Florida Panthers, Spencer Knight no-show on second night of back-to-back in St. Louis
Spencer Knight’s first NHL start in more than a month began with a blooper. On the St. Louis Blues’ second power play of the game, Torey Krug slammed a shot wide of the net and off the board behind the Florida Panthers’ goal, and caught a break. Knight drifted backward and inadvertently created the perfect bumper for the puck to carom off to wind up in the goal.
It never got much better for the goaltender or his Panthers. On the second night of a back-to-back set out west, Florida got blown out by the Blues, 6-2, on Tuesday in St. Louis.
After beginning a four-game road trip with an impressive shootout win against the Minnesota Wild on Monday, the Panthers (27-24-6) fell behind 2-0 in the first 20:35 and were getting outshot by the Blues (25-25-3) deep into the third period.
Knight, in his first NHL start in more than five weeks, was not good. His team was even worse.

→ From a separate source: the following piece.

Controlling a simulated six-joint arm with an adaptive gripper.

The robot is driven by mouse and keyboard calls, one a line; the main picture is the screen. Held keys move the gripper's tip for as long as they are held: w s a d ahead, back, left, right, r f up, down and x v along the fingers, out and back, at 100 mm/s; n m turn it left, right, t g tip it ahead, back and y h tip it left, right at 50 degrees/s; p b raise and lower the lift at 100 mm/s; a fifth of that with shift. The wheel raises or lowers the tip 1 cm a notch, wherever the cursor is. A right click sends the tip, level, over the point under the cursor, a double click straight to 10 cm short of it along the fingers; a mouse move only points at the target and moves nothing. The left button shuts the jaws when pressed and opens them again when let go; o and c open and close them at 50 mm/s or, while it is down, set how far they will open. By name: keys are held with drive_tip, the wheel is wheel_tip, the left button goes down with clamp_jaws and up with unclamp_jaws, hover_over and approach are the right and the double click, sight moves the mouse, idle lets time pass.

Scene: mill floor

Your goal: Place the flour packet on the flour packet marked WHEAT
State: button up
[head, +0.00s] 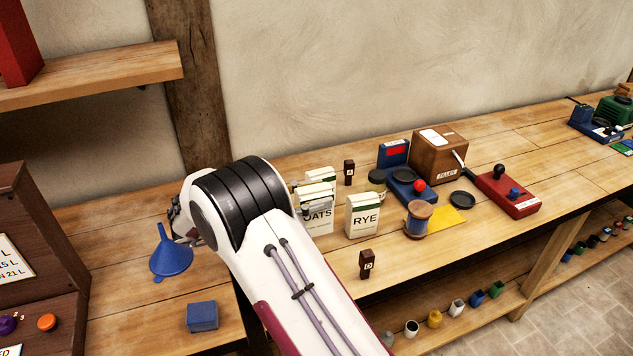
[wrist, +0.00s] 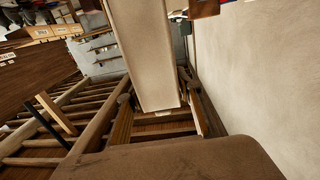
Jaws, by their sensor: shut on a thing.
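My gripper (head: 178,217) is mostly hidden behind my wrist at the left in the head view; only bits of it show, above a blue funnel. It is shut on a thing. A smooth brown shape (wrist: 175,160), very close, fills the bottom of the wrist view; I take it for the held flour packet, but no label shows. White packets stand on the bench to the right of my wrist: one marked OATS (head: 318,218), one marked RYE (head: 363,215), and another (head: 321,175) behind, its label hidden. I cannot read WHEAT on any packet.
The blue funnel (head: 171,257) and a blue box (head: 202,316) are at the left. A brown FILLER box (head: 439,155), a blue scale (head: 408,187), a spool (head: 419,220) and a red device (head: 508,194) stand right of the packets. A wooden shelf (head: 100,75) juts out upper left.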

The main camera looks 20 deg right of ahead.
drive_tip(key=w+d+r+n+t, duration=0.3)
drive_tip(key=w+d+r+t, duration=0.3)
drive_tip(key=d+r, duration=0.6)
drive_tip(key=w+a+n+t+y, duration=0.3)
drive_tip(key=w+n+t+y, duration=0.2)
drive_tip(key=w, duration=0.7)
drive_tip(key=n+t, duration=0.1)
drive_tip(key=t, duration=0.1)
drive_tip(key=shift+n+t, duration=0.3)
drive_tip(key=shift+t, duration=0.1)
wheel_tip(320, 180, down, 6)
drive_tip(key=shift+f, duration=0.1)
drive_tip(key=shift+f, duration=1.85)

Florida, which leads the league with more than 36 shots per game, had only 18 shots on goal through two periods, and only nine in the first period and four of those came on another futile power-play effort from a unit now mired in a 1-of-23 slump. St. Louis forward Brayden Schenn scored his second goal with 19:25 left in the second period — he also tipped Krug’s shot before it hit off the boards — on an odd-man rush and Blues defenseman Nick Leddy added another with 7:09 left when he turned a takeaway into a breakaway, and 3-0 lead, by outracing defenseman Marc Staal.
The Panthers didn’t score until the final two minutes of the period when Eetu Luostarinen finished off a pinpoint pass from fellow winger Matthew Tkachuk to cut St. Louis’ lead to 3-1.

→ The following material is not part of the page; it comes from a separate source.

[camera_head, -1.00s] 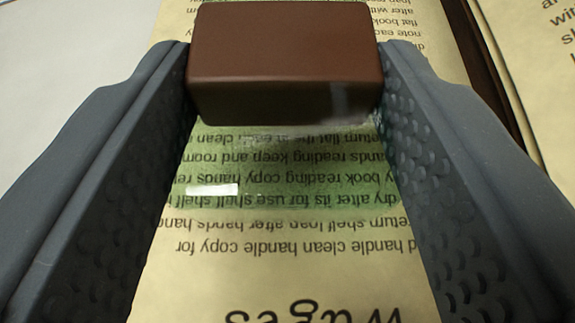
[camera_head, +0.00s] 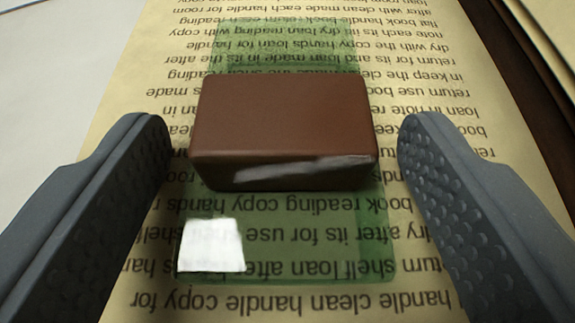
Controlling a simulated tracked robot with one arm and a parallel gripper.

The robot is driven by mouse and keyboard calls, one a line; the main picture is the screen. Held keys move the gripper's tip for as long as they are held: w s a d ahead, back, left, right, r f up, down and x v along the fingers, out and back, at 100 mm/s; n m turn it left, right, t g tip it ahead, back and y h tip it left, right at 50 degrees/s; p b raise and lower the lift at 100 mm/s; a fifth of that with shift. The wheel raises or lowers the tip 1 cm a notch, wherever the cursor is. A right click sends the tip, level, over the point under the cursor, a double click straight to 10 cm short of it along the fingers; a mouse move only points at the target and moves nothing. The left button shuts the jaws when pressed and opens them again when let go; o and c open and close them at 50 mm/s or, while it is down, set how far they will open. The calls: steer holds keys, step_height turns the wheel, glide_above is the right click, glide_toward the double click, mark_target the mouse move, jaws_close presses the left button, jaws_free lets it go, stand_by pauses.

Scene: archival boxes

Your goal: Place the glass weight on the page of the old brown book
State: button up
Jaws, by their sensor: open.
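The glass weight is a clear green slab (camera_head: 310,225) with a brown block-shaped grip (camera_head: 282,115) on top. It lies on a cream printed page (camera_head: 425,185), and the print shows through the glass. A bright white reflection sits on the near left of the slab. My gripper (camera_head: 285,140) is open, with one grey textured finger on each side of the brown grip. A gap shows between each finger and the grip. The page's text appears upside down. The book's cover is not clearly in view.
A pale grey-white surface (camera_head: 50,80) lies left of the page. A dark brown edge (camera_head: 535,110) runs along the right side, with another printed sheet or page (camera_head: 545,35) at the top right corner.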

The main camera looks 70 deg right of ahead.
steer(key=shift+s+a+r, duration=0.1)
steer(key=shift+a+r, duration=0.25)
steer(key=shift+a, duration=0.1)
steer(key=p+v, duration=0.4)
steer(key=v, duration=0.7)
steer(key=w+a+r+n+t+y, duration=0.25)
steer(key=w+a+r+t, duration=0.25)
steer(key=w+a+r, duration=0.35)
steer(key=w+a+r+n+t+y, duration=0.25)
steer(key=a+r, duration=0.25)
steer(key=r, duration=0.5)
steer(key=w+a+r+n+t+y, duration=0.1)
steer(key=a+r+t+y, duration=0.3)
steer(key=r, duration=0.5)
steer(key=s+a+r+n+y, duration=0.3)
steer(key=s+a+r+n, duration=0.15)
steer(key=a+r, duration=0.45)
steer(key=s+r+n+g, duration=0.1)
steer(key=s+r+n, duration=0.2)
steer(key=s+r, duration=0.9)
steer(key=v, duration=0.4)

It was as close as Florida got, though. The Panthers, who lost center Sam Bennett to an unspecified injury late in the second period, stuck Tkachuk and center Aleksander Barkov together for the third period to try to generate some more offense, and even the two All-Stars couldn’t.
Florida did push with six shots in the first nine minutes of the third, only to melt down when it couldn’t convert. In 20 seconds, the Blues executed back-to-back counterattacks to turn the Panthers’ threat into a 5-1 lead with 10:12 to goal.
The Enterprise Center crowd, for a moment nervous about a potential Florida comeback, exploded in celebration of an upset victory less than a week after St. Louis traded All-Star right wing Vladimir Tarasenko to the New York Rangers. Knight finished with just 22 saves on 27 shots in the loss, while Blues goaltender Jordan Binnington stopped 34 of 36.
It was anther missed opportunity for the Panthers, who would have temporarily moved into postseason position with a victory. Instead, they remain a point out of the second wild card with only 25 left to play in the regular season.